DATA SEGMENT:
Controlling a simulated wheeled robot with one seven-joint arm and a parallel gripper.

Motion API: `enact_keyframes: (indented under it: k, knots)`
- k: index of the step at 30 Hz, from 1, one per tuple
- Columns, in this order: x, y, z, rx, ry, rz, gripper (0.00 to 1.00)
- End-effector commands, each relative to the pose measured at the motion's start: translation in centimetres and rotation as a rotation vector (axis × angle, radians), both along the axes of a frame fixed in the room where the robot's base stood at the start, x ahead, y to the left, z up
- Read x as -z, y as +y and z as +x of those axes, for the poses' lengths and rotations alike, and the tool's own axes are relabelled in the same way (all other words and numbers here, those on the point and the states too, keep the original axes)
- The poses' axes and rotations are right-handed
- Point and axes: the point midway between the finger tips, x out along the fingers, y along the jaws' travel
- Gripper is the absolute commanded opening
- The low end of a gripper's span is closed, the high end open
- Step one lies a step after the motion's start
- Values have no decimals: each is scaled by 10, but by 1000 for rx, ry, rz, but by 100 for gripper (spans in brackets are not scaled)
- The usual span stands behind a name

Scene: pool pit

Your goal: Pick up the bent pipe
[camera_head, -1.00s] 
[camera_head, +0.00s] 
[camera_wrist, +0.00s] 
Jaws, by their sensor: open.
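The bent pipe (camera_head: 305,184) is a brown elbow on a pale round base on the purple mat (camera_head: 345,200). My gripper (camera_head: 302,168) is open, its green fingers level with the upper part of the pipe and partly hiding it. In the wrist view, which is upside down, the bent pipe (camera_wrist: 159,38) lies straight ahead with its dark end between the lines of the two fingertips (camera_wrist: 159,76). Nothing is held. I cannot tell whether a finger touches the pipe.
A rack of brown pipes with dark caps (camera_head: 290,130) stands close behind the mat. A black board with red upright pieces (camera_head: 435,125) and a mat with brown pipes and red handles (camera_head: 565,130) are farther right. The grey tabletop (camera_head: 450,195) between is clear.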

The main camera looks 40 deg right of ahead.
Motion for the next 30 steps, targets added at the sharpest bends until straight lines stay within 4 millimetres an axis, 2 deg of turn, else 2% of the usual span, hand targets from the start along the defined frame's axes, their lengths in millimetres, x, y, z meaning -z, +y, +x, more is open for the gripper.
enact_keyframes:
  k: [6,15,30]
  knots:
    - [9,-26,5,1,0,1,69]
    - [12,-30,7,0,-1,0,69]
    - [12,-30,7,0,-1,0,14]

TASK GOAL: Retype exactly, and only, the lines from the one containing "[camera_head, +0.00s]" through the one containing "The main camera looks 40 deg right of ahead.", both included.

SOLUTION BELOW:
[camera_head, +0.00s] 
[camera_wrist, +0.00s] 
Jaws, by their sensor: open.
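The bent pipe (camera_head: 305,184) is a brown elbow on a pale round base on the purple mat (camera_head: 345,200). My gripper (camera_head: 302,168) is open, its green fingers level with the upper part of the pipe and partly hiding it. In the wrist view, which is upside down, the bent pipe (camera_wrist: 159,38) lies straight ahead with its dark end between the lines of the two fingertips (camera_wrist: 159,76). Nothing is held. I cannot tell whether a finger touches the pipe.
A rack of brown pipes with dark caps (camera_head: 290,130) stands close behind the mat. A black board with red upright pieces (camera_head: 435,125) and a mat with brown pipes and red handles (camera_head: 565,130) are farther right. The grey tabletop (camera_head: 450,195) between is clear.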

The main camera looks 40 deg right of ahead.

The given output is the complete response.